> **TASK PROMPT**: Quote, verbatim, all material below, without pictures.

> **COLLECTED MATERIAL**:
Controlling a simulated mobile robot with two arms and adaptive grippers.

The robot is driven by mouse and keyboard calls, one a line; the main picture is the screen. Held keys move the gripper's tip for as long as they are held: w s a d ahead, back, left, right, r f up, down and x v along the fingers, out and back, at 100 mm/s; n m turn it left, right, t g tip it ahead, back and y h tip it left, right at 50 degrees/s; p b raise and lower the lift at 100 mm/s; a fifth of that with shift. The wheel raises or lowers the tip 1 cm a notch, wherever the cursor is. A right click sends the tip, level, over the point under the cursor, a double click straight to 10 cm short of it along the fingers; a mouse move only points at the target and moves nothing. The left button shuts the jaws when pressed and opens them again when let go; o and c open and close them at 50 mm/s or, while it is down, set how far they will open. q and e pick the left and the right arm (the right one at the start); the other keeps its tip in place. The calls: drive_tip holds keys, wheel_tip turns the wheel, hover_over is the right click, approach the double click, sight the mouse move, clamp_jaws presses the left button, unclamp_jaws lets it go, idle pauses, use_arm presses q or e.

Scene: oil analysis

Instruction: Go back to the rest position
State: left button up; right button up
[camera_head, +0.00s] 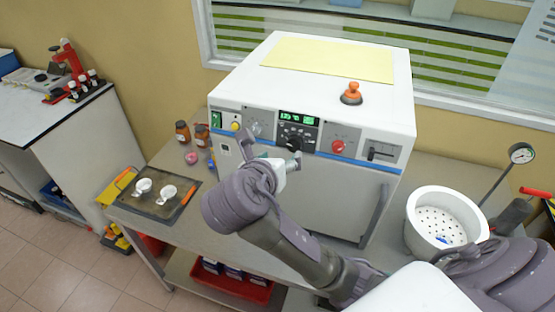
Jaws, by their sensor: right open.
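My right arm reaches in from the lower right of the head view. Its gripper (272,150) is open, with nothing seen between its fingers. It appears in front of the control panel of a white oven-like machine (235,170), near a black knob (292,146). I cannot tell whether a fingertip touches the panel. The machine's door, with a vertical grey handle (375,215), looks shut. My left gripper is not in view.
A tray (150,211) with two small white cups lies left of the machine, near brown bottles (182,132). A white perforated pot (412,233) stands to the right beside a dial gauge (521,153). A red bin (225,287) sits on the lower shelf.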

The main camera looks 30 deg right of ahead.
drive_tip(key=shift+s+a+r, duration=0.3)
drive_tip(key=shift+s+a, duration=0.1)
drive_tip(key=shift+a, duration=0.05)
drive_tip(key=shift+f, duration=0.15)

> **REPLY TO THE TASK**:
Controlling a simulated mobile robot with two arms and adaptive grippers.

The robot is driven by mouse and keyboard calls, one a line; the main picture is the screen. Held keys move the gripper's tip for as long as they are held: w s a d ahead, back, left, right, r f up, down and x v along the fingers, out and back, at 100 mm/s; n m turn it left, right, t g tip it ahead, back and y h tip it left, right at 50 degrees/s; p b raise and lower the lift at 100 mm/s; a fifth of that with shift. The wheel raises or lowers the tip 1 cm a notch, wherever the cursor is. A right click sends the tip, level, over the point under the cursor, a double click straight to 10 cm short of it along the fingers; a mouse move only points at the target and moves nothing. The left button shuts the jaws when pressed and opens them again when let go; o and c open and close them at 50 mm/s or, while it is down, set how far they will open. q and e pick the left and the right arm (the right one at the start); the other keeps its tip in place. The calls: drive_tip holds keys, wheel_tip turns the wheel, hover_over is the right click, approach the double click, sight the mouse move, clamp_jaws presses the left button, unclamp_jaws lets it go, idle pauses, use_arm presses q or e.

Scene: oil analysis

Instruction: Go back to the rest position
State: left button up; right button up
[camera_head, +0.00s] 
Jaws, by their sensor: right open.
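My right arm reaches in from the lower right of the head view. Its gripper (272,150) is open, with nothing seen between its fingers. It appears in front of the control panel of a white oven-like machine (235,170), near a black knob (292,146). I cannot tell whether a fingertip touches the panel. The machine's door, with a vertical grey handle (375,215), looks shut. My left gripper is not in view.
A tray (150,211) with two small white cups lies left of the machine, near brown bottles (182,132). A white perforated pot (412,233) stands to the right beside a dial gauge (521,153). A red bin (225,287) sits on the lower shelf.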

The main camera looks 30 deg right of ahead.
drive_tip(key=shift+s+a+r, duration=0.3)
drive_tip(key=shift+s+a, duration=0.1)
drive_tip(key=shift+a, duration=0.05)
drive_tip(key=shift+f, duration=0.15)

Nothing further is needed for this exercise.